Task:
Restate each of the lines below word for word and drop every picture.

Information supplied:
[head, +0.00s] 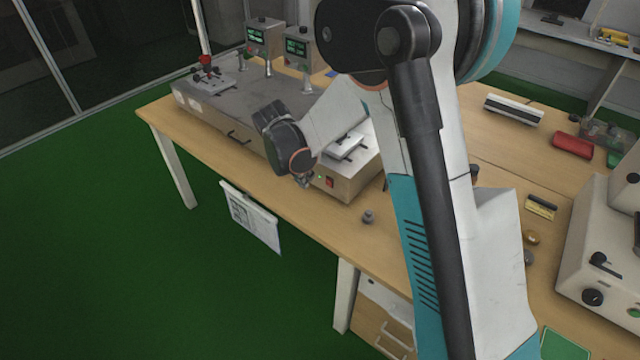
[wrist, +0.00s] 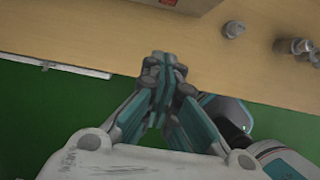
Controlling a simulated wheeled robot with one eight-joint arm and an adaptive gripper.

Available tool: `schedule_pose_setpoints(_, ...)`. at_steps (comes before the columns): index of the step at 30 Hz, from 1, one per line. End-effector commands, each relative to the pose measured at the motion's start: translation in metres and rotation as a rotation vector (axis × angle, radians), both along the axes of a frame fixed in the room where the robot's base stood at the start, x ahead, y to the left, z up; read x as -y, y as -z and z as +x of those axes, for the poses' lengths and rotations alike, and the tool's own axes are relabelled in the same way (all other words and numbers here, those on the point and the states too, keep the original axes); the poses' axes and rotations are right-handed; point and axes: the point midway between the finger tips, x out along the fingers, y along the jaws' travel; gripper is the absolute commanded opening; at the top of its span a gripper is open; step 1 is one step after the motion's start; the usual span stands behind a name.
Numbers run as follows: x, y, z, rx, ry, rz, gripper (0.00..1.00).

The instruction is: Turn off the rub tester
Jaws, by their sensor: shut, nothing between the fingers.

Result for this exercise:
[head, +0.00s] 
[wrist, +0.00s] 
Controlling a simulated wheeled robot with one eight-joint arm and an adaptive gripper.

Available tool: `schedule_pose_setpoints(_, ...)`. at_steps (comes before the columns): index of the step at 30 Hz, from 1, one per line. End-effector commands, each relative to the pose measured at the motion's start: translation in metres and rotation as a rotation vector (axis × angle, radians), both along the axes of a frame fixed in the room where the robot's base stood at the start, x ahead, y to the left, z up; read x as -y, y as -z and z as +x of those axes, for the poses' lengths and rotations alike, and the tool's own axes are relabelled in the same way (all other words and numbers here, those on the point and the states too, keep the original axes); the poses' axes and rotations are right-handed; point and axes: the point midway between the finger tips, x out along the fingers, y along the jaws' travel; gripper is the absolute commanded opening; at the top of its span a gripper is open; step 1 is one step after the motion's start; the usual span stands behind a name.
Numbers run as follows: x, y, z, rx, ry, rz, gripper (0.00..1.00).

The instruction is: Turn off the rub tester
Jaws, by their sensor: shut, nothing between the fingers.

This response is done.